### EXERCISE GOAL
Identify the lines that include the word "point", then copy all of them.

### DATA EXCERPT

• • • •

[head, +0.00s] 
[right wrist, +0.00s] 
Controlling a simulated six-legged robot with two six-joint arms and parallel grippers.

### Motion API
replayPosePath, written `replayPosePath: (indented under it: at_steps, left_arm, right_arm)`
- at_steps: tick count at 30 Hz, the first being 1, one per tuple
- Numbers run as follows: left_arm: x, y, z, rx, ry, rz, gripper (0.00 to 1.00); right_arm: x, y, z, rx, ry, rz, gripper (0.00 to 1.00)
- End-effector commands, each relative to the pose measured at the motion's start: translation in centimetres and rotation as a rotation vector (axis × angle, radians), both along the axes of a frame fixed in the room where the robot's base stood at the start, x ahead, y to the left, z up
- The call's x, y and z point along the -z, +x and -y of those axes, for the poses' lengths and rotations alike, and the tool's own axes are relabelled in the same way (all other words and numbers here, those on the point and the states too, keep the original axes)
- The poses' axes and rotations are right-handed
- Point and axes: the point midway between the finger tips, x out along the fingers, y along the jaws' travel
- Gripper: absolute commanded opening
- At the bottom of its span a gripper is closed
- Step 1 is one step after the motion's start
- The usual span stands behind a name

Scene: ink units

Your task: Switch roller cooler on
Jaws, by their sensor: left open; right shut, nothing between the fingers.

• • • •

### OUTPUT OF THE EXERCISE
- The call's x, y and z point along the -z, +x and -y of those axes, for the poses' lengths and rotations alike, and the tool's own axes are relabelled in the same way (all other words and numbers here, those on the point and the states too, keep the original axes)
- Point and axes: the point midway between the finger tips, x out along the fingers, y along the jaws' travel

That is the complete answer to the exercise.